Gotcha #12: Adolescent Behavior
We programmers are good at dispensing advice but often have a hard time following it. We preach against global variables, poor variable names, magic numbers and the like, but often insert them into our own code. This phenomenon confounded me for many years, until I read a magazine article that described the same phenomenon in adolescents. It's apparently common for adolescents to criticize risky behavior in others but, through a "personal fantasy," come to believe that they themselves are immune from any negative effects of engaging in that same behavior. As a class, then, programmers seem to suffer from arrested emotional development.
I've worked on projects where some programmers not only refused to follow coding standards but threatened to quit if they were required to indent four spaces instead of two. I've been in situations where one clique refused to attend meetings if the other clique was attending. I've seen programmers deliberately write undocumented and impenetrable code so no one else could maintain it. I've seen otherwise capable programmers refuse to accept advice from an older/younger/too straight/excessively pierced coworker, and head for disaster as a result.
Emotionally adolescent or not, as professional programmers we all have a number of adult, or at least professional, responsibilities. (See also the Association for Computing Machinery's positions on these issues, in the ACM Code of Ethics and Professional Conduct and Software Engineering Code of Ethics and Professional Practice.)
First, we have a duty to our chosen profession to do quality work to the best standards of which we are capable.
Second, we have a duty to the society in which we live and the planet on which we live.
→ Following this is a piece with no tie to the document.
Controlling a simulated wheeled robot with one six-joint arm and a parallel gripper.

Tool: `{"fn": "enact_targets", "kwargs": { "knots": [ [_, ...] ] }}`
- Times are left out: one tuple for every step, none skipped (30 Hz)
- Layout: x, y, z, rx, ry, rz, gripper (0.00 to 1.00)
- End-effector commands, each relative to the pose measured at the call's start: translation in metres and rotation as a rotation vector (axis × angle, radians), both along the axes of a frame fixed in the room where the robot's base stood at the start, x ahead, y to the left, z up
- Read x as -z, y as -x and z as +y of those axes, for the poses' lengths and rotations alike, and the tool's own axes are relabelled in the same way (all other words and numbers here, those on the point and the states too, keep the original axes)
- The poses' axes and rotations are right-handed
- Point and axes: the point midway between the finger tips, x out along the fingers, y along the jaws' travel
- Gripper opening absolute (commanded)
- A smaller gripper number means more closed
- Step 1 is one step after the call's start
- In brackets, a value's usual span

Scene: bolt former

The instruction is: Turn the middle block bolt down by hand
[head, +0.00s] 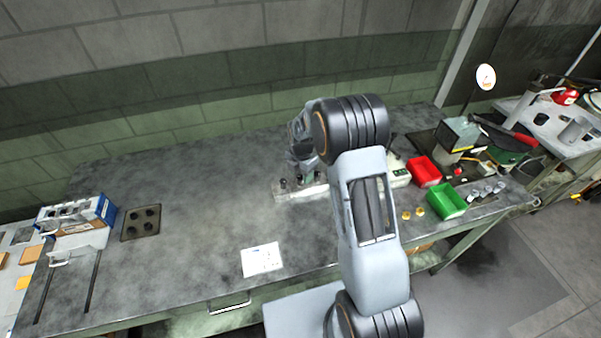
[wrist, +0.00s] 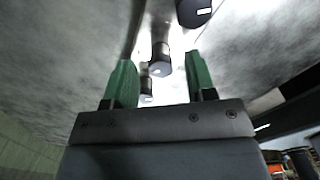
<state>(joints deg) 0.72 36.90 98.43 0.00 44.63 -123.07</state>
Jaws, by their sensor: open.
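A light metal block (head: 290,195) stands on the bench, with dark-headed bolts in a row along it. In the wrist view three bolts line up: a large dark head (wrist: 195,12) at the top edge, a middle bolt (wrist: 160,62) with a dark hex head and bright shank, and a smaller bolt (wrist: 147,84). My gripper (wrist: 160,65) has two green fingers standing apart. The middle bolt appears in the gap between them, with no contact visible; its depth relative to the fingertips is unclear. In the head view my arm partly hides the block's right side.
Right of the block are a red bin (head: 424,171), a green bin (head: 446,202) and brass pieces (head: 413,214). A paper sheet (head: 262,259) lies at the front. A dark plate with holes (head: 141,222) and a box (head: 75,215) are at left. The bench between is clear.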

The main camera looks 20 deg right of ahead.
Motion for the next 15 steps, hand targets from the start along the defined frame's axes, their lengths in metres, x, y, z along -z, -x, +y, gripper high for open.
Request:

Our chosen profession is equal parts science and practical service. If our work does not contribute to making the world a better place to live, it is a waste of our talent, time, and, ultimately, our lives.
Third, we have the duty to our community to share our expertise in ways that affect governmental policy. In our increasingly technological society, most important decisions are made by persons schooled in the law or in politics but who are technologically illiterate and innumerate. For example, for a time one of the states had a law decreeing that the value of p was 3. That's funny (though wheeled transport was bumpy until the law was repealed), but a lot of the uninformed policy decisions we see are not. We have a duty to inform political debate with rational technical and numerate interpretation of policy.
Fourth, we have a duty to our colleagues to be collegial. This involves following local coding and design standards (if they're no good, we should change them, not ignore them), writing code that can be maintained, and listening to others while sharing our own perspectives.
This is in no way an exhortation to pick up pom-poms and be a "team player" or to encourage the adoption of the prevailing corporate uniform or social outlook. Some of my most satisfying professional collaborations have been with oddly dressed loners with unusual political positions and unique personal habits. But each of these cherished colleagues respected both me and my ideas (to the extent of telling me off when I deserved it, and letting me know I was wrong when I was), and worked with me to accomplish what we had together agreed to accomplish.
Fifth, we have a duty to others in our profession to share our knowledge and experience.
Sixth, we have a duty to ourselves. Our work and our thoughts should satisfy us and speak to the reasons for which we entered this profession. If we're passionate about what we do, if what we do is an essential part of what we are, the duties above will not be a burden; they will be a joy.